Meher Roy: Very interesting. Of course, like if you look at like current legal systems for nations, you see that like many times disputes emerge because contracts are not drafted correctly. Like the contracts under specify what should happen and the courts need to add interpretation on what the contract parties meant when they were writing the contract, like sometimes disputes are clear. It’s a yes and no question. But many other times like disputes are more complex, the contract parties did not foresee the particular situation happening, a particular situation happened that is not specified in the contract, dispute goes to court, now the court must interpret what the parties meant when they sign the contract.
And so to do things like this, the courts have different ways of handling such things, right, so the court forces interpretation on the contracts based on the laws of that particular jurisdiction. So like many of the laws are needed because when dispute arises and the contracts are not specified well enough, you need a legal system to give meaning to those contracts and still be able to handle these disputes. Is there an element like that to Kleros where even an under specified contract could be arbitrated?
I think that this is the point where Kleros is really, really useful because if you have a contract that is perfectly complete and perfectly clear, so you don’t need Kleros because that’s called enforcement like yeah, was this payment done or not, was done, everything enforces right. So there is some principle of philosophy of rights as you say that every contract is incomplete because they cannot foresee every situation that could arise in the future. So there is some kind of subjectivity in should this contract go to A or to B? Who is right about this website thing? The website dispute is not completely subjective because there was a contract stating how many pages their website should have, what timeframe should the website be delivered on or et cetera, but it is not completely objective either because like the website can be done in different ways and many of these ways can be correct.
So the world we are building of smart contract and quote enforcement still has not solved this space of subjectivity that is really important for a legal system. And this is where Kleros and where humans can do a very important contribution because humans are better qualified that probably AI for this kind of subjectivity questions. And about the question so, so how should the contract be interpreted at which jurisdiction? So now you have in ordinary contract, so maybe in some financial control, it say that if there is a dispute, this is going to be settled in New York arbitration court. So now, imagine you and I do a contract about the website and we agree at the beginning, so if there is a dispute, it’s going to be solved into a sub court of website with this characteristic sub court.

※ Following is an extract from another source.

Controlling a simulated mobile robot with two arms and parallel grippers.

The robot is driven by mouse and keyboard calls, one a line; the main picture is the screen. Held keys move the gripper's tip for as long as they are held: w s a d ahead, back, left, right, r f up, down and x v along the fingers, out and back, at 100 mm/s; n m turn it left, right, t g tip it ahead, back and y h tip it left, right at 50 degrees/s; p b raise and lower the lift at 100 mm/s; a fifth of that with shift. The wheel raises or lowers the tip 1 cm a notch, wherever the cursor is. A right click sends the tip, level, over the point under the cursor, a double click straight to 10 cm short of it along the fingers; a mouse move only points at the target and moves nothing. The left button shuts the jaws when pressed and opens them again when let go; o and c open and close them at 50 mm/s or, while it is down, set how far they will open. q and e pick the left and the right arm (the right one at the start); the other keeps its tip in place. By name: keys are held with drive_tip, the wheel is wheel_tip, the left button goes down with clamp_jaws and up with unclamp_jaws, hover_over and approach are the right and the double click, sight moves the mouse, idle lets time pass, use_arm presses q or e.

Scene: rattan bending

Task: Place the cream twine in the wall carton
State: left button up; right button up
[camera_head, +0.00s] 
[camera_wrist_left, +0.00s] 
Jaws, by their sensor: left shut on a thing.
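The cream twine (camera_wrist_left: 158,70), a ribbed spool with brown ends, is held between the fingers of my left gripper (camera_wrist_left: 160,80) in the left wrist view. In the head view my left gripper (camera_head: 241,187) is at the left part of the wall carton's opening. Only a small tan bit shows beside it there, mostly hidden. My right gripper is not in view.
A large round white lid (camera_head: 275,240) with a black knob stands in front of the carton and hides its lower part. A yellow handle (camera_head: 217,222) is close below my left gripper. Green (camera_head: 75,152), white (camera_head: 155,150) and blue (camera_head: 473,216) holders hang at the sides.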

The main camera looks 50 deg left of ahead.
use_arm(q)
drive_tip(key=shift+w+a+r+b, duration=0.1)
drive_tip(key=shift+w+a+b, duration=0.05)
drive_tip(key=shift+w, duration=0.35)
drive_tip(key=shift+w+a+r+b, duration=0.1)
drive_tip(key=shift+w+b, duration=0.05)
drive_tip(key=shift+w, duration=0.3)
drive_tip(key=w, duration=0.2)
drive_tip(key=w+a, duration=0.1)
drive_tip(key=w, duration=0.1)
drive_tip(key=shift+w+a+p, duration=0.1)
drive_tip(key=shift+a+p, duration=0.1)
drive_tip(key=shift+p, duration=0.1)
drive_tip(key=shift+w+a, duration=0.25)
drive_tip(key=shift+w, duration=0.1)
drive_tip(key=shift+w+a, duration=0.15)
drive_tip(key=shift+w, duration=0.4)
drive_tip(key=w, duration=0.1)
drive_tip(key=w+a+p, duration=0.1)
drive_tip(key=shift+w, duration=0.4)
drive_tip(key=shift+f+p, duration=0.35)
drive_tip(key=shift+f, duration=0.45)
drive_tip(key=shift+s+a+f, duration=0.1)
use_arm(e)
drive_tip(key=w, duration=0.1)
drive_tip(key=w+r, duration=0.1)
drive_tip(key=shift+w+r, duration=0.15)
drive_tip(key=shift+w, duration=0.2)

So the jurors who are going to participate into that court, they know that the policy of the court says, so contract should be interpreted in this way, in this way, this way and so when they do the decision about who is right, they’re going to use those rules as their guidance for the decision. So that’s the jurisdiction where the contract is going to be settled.

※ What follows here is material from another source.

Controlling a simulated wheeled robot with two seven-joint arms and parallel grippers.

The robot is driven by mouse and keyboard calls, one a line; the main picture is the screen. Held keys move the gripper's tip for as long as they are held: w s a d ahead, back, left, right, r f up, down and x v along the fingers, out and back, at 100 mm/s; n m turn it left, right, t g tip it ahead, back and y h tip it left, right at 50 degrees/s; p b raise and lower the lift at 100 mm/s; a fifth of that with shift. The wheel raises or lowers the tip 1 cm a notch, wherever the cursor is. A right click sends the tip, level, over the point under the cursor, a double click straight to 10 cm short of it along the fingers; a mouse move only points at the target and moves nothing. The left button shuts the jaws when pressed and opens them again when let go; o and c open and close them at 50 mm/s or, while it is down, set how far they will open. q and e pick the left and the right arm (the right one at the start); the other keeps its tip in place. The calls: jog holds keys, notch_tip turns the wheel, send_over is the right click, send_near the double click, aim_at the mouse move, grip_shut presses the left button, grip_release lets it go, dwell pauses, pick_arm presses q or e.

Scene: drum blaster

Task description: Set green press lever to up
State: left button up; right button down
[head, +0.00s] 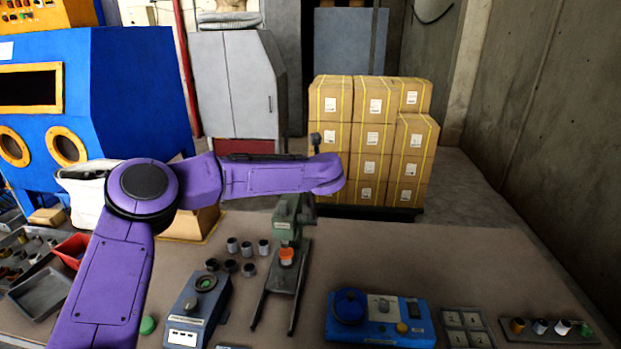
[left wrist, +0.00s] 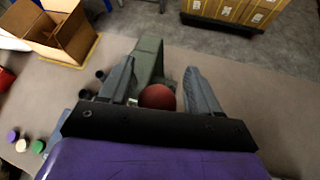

Sebastien Couture: Interesting, so as we wrap up here, let’s maybe talk about the current state of the project. Can you tell us where were things at right now and what’s the roadmap looking forward?
Federico Ast: So well, about the current state of the project, we did our token sale between May 15 and July 15. We use a new method of tokens they call Interactive Coin Offering, that was suggested by Vitalik and Jason Toth for making distribution more fair between participants. So this end July 15th, then on July 30, I think or 31, we launched our project and our product into the entire illuminate. This is a experiment called Doges on Trial where users or jurors have to arbitrate if an image is a Doges or not a Doges and there is a lot of different mechanism for incentivizing people and to try to see how resistant the Kleros is to different type of attacks. So, people we invited you to come to the experiment and submit images and try to fool the system. If you can fool the system by making a cut into the list, so you are going to get to it.

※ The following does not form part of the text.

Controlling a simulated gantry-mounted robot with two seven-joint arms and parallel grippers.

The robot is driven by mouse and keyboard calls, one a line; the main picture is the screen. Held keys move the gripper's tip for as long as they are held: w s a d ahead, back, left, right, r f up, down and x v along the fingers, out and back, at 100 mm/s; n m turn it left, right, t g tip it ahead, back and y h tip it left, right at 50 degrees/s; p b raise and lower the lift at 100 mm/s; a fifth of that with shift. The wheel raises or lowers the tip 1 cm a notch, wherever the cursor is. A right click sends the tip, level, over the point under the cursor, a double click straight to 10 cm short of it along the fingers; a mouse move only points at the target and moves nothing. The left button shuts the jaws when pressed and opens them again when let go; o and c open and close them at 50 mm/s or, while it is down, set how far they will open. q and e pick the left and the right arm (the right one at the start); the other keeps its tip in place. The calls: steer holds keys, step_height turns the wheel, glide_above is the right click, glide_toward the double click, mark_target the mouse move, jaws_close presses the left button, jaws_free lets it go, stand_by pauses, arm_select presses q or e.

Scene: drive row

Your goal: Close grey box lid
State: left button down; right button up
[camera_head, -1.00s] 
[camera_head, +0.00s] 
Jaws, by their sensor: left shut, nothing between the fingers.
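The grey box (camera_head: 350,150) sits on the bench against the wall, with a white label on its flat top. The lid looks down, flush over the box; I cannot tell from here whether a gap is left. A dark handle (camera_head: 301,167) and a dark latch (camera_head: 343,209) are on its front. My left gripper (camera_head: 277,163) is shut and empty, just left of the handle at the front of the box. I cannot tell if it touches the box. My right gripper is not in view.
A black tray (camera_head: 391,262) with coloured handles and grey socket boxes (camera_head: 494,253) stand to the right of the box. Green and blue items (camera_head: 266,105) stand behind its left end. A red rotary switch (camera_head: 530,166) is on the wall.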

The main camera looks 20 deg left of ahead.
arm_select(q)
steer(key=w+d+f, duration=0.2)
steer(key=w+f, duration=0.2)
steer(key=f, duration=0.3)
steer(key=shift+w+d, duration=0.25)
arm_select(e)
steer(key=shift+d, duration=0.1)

So it’s a good incentive for you to try to game Kleros jurors. And so now we are focusing on that and all the learning that we expect to have from those submissions on this experiment. And then of course trying to go into the main, so in the real world use cases because we already have a number of partnerships for example with Ink Protocol to start using Kleros into E-commerce, a website E-commerce disputes like in the Ink Protocol, they have this dispute. We have other partnerships with the crypto currency exchange called Diether. So the next step for us is try to prove that Kleros can actually work in real-world use cases, can actually solve the problem that we expected to solve.
So now we are recruiting people, we are completing the team and trying to make this very, very exceptional team to tackle this very, very big problem.
Clement Lessage: So on the side of the room and so we have obviously the best version of Kleros which is with, we thought support but with the dispute resolution mechanism, the random drawing mechanism, the token redistribution mechanism, which can be used already by project which we’ll plug on it. But for now we just have this — it’s a funny game that Federico explain to test the system, where we want to test the system in adversarial condition, where we give people incentive to try to break it. Next version will have support, we will have some improvement of user interface. We would have the governance mechanism because for now the only point which prevent the system to be really decentralized is the lack of the governance mechanism.
And on like election poll, we have improvement of Kleros and the integration with all the project in those use cases.
Meher Roy: Cool, so the place at which people can actually use your system is with Doges on Trial, right? So that’s the public facing experiment you are doing that all listeners can participate in right now.
Clement Lessage: Yeah, you can already use or you can already Doges on Trial. You can already use 10K to become a juror on Doges on Trial. And we got something like almost 200 submission for the trial.
Meher Roy: Okay, that’s really cool. I’m actually curious what your first focus area is going to be? Are you going to like focus on some kind of cases at firsts specifically or will you try to build a general court first?
Clement Lessage: So we already built a general court, it is that we have a general court which now is only plugged to one application which is Doges on Trial. But if you want to plug another application now, technically you can do it. It is that since the system is still in the early day like it has been launch less than a month before, we advise to wait perhaps one or two months after the launch to be sure that on those test case it’s work as expected before putting real use case with money at stake. But if you see on the system like operates for two months straight without any problem, I think it will be ready to put real dispute, yeah.
Meher Roy: Very interesting. Thank You, Federico and Clement for joining us today. It was great to discover Kleros. It’s a super interesting project, one of the leading projects doing justice systems on the blockchain. And we look forward to having you back, let’s say, a year or two later when your system is further along and actually processing commercially useful cases.